13 March 2015
Do you sometimes look around the staffroom and feel old? Maybe you wonder whether, like policemen, teachers are getting younger and younger. Other teachers that is, not you personally, of course.
Well, the news is: they are! At least here in the UK, they are. But across all OECD countries, UK teachers are getting younger fastest, according to a report released last week.
As someone who left teaching at the age of 39, feeling already too old, this seems like a very good thing, and it reflects the impact of recruitment strategies initiated by the last Labour government (figures run to 2011). Although it also covers the first 2-3 years of the recession, so it may be that more graduates are turning to teaching as it's more secure than other professions.
In many other countries the teaching population is ageing:
- More than one-third of male primary school teachers in OECD countries are now over 50 years old.
- Across OECD countries, the average age of secondary school teachers has increased by one month every year in the last decade.
- Only a few countries have managed to develop policies which lower the average age of teachers significantly.

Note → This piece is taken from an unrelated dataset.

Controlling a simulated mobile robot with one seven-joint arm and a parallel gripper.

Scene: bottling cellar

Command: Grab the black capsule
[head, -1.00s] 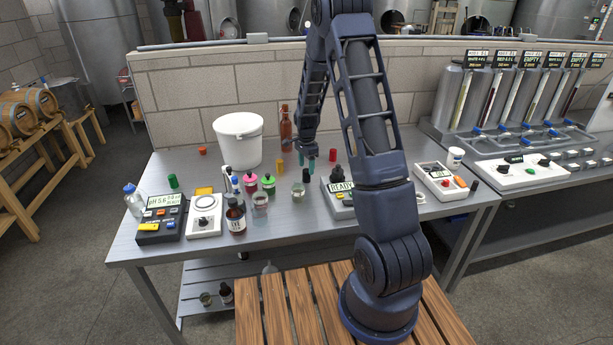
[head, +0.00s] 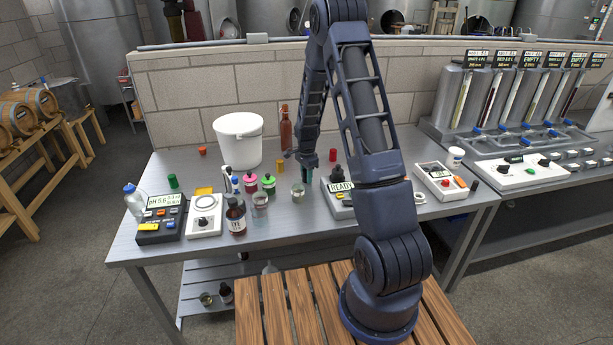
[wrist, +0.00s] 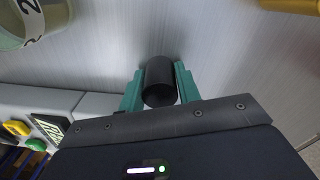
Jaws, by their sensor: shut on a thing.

- Increasing the numbers of female teachers no longer lowers the average age,
as the female teaching workforce is ageing faster than its male counterpart.
The global ageing of teachers is faster than the general population, too.
Here in the UK, the reverse trend has to be a good thing, financially too: older teachers cost more. One can't help wondering if this has been factored into DfE predicted budgets - but let's not tell them!